Heading south again, the path drops back down into the Little Stour valley and into Littlebourne, a village whose name has nothing to do with its size — which is considerable — but refers to the Lesser Stour, the burna or stream that runs through it. The manor was given to St Augustine's Monastery in 690 by Widred, King of Kent, in exchange for the monks' prayers, and those ecclesiastical connections persisted in various forms until the Reformation. The church of St Vincent of Saragossa — the patron saint of winemakers, a dedication that reflects the vineyards the Canterbury monks once maintained here — is largely thirteenth century in its present form, though its origins are almost certainly pre-Conquest. It contains a notable wall painting of Saint Christopher and a collection of stained glass windows by Nathaniel Westlake, a leading figure of the Gothic Revival, considered one of the finest assemblages of his work in the country.
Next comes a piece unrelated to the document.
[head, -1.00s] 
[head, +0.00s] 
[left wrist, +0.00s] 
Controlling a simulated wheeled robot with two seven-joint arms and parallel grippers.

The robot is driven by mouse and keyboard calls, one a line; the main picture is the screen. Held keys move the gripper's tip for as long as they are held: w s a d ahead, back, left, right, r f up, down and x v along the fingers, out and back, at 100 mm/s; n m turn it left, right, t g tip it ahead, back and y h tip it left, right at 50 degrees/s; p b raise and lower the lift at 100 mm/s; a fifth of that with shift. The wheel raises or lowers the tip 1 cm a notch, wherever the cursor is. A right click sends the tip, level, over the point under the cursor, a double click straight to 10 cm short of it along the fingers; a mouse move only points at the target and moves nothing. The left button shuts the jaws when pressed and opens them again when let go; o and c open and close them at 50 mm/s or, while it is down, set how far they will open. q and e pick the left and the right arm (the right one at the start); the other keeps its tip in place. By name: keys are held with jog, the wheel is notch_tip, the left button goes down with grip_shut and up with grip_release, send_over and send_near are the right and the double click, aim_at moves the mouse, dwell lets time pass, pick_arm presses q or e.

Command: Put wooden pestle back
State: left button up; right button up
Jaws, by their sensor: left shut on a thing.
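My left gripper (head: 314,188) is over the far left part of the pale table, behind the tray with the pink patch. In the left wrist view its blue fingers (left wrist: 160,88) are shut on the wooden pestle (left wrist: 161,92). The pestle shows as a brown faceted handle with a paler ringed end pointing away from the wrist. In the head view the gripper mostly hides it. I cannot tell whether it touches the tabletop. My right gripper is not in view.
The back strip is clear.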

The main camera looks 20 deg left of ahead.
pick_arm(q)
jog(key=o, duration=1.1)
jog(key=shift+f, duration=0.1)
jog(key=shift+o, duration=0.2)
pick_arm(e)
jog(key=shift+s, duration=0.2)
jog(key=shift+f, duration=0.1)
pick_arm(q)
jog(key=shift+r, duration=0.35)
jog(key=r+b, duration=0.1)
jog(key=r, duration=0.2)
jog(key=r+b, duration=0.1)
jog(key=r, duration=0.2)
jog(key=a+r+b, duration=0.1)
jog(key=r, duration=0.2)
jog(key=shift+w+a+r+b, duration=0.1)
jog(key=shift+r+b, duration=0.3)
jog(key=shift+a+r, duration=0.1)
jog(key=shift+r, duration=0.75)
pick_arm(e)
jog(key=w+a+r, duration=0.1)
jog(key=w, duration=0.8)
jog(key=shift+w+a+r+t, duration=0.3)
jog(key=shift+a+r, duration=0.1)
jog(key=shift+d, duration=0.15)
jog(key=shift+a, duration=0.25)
The river itself, the Little Stour, is the thread connecting this cluster of villages. It rises on the chalk downs south of Canterbury and runs north-east through Littlebourne, Ickham, and Wickhambreaux before joining the Great Stour near Plucks Gutter. For most of its length it is a modest, unhurried stream, bordered by water meadows and willows, and the footpaths that follow its course make up much of what is good about walking in this corner of the county. The Roman engineers understood this — their road crossed the Little Stour at Wickhambreaux precisely because the valley floor offered the most practical route — and the medieval monks who farmed this land understood it too. The fields between these villages have been worked for long enough that the landscape carries its history quietly, without announcing it.
The final stretch back into Ickham from Bekesbourne is gentle, the route passing through farmland that would have looked broadly familiar to any of the monks who walked it in the thirteenth century, give or take the telegraph poles and the distant hum of the A2. By the time the Duke William comes into view at the top of The Street, twenty-one kilometres have a way of feeling entirely reasonable.